After the end of World War II, there were a few Japanese soldiers found on remote islands unaware it had ended years before. It’s an approach many poor souls seem to take with their favorite television shows.
When you find a new television show to dive into, it’s a beautiful thing. You’re both young and naïve, excited to see each other at the end of the day in a world filled with possibility. It sees you through promotions and moves and you both face challenges together, except theirs are resolved in 30 minutes to an hour.
Then something changes. A character acts in a way they wouldn’t normally do, a new annoying one gets introduced, and a plot twist seems forced and trite. As these indiscretions keep happening, you realize the show is not the one you once loved.
“Is it me?” you ask.
But more episodes keep coming out, and you keep watching, maintaining the unhealthy relationship like Sid and Nancy.
Baby, I Can Change
At this point, many have trouble saying goodbye when they know they should. They endeavor to masochistically go down with the ship and stay with the show for as long as it’s on the air under some misguided sense of principle, both hoping that it might one day return to form, and fearing that to stop watching would be to sell out.

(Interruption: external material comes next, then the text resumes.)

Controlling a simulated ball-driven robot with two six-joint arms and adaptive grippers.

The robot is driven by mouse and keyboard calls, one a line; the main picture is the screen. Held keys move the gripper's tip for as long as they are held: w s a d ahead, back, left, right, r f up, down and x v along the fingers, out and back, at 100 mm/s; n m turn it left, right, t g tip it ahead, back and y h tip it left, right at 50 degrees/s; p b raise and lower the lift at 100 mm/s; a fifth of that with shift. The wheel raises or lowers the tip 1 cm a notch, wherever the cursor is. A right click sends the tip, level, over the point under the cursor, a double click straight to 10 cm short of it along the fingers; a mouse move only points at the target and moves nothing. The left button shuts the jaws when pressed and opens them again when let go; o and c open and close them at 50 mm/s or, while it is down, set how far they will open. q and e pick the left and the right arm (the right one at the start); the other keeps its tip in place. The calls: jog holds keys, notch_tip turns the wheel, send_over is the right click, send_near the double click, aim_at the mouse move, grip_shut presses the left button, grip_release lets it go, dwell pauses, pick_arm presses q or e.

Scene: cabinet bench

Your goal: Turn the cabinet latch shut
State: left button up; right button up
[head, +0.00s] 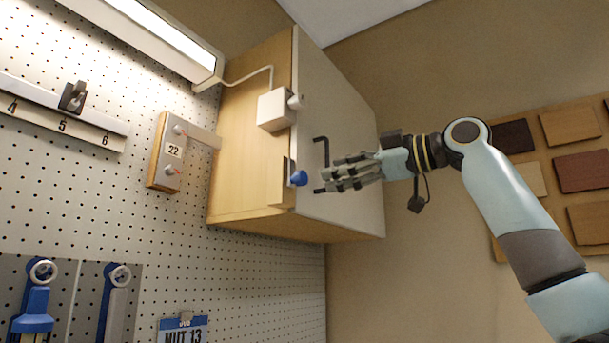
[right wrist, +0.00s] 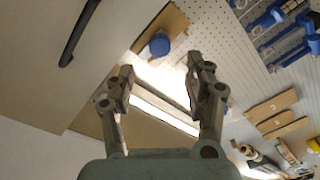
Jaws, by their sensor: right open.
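The wooden cabinet (head: 240,165) hangs on the pegboard wall, and its pale door (head: 350,125) looks closed. The blue latch knob (head: 299,178) sits at the door's left edge, on a small wooden block. The knob also shows in the right wrist view (right wrist: 159,46), ahead of the fingertips and roughly between them. My right gripper (head: 325,176) is open and empty, just right of the knob and in front of the door. Its two fingers stand wide apart in the right wrist view (right wrist: 160,80). I cannot tell which way the latch is turned. My left gripper is out of view.
A black door handle (head: 319,152) stands out close to my right fingers. A white box (head: 275,109) with a cable is on the cabinet's side above the knob. A lamp (head: 165,35) and tagged block (head: 169,152) are left. Wood samples (head: 569,125) hang right.

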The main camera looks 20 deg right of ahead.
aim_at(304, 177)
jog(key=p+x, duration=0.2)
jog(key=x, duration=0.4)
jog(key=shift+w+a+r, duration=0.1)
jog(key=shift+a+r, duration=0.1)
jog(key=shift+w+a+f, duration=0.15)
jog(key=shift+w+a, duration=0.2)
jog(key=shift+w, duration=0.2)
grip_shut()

Decades in, the characters are mere shells of themselves, the plot is a betrayal of everything the show used to represent, and they even changed the opening theme song. You never change the opening theme song.
If you’re reading this and shaking violently because you know you’re about to watch another episode of a show that hasn’t been good since the Clinton administration, I beg of you to stop. Don’t do this to yourself. It’s not your fault, it’s not your fault.
Maybe the show jumped the shark like the phrase “jump the shark” did, or maybe you’re just a different person now that it’s been on for 25 years and can no longer relate. Whatever the case, you don’t have to obsessively keep on top of new episodes. Free yourself.
Scroll a Little
Which TV show is it? The Simpsons? SNL? Law & Order: SVU? Days of Our Lives? NCIS? Confess! Do you watch with the curtains drawn so no one knows you’re living like the old guy who shows up to prom?
It doesn’t have to be this way. When we watch a show for a big portion of our lives, it becomes melded to our identity, one of the cultural lenses through which we relate and understand the world. But we all know that people change, and television shows can too. Half of marriages end, and no kids are going to be spared by you and the show remaining together. Ok, I’ve milked this relationship metaphor to death.
There are other shows out there, even ones that may have been inspired by the TV show you grew up with and are keeping its early spirit alive better than the original can anymore. Try one of them out, scroll a little.
Because at some point it’s best to stop punishing yourself. We all know it can be depressing that nothing is permanent and stays good and innocent. But a thing is not beautiful because it lasts, if I may quote Vision in Avengers: Age of Ultron.
You need to lay that show on a wooden barge, set it on fire, and push it out onto the sea. Then back away slowly as the theme music fades in the distance.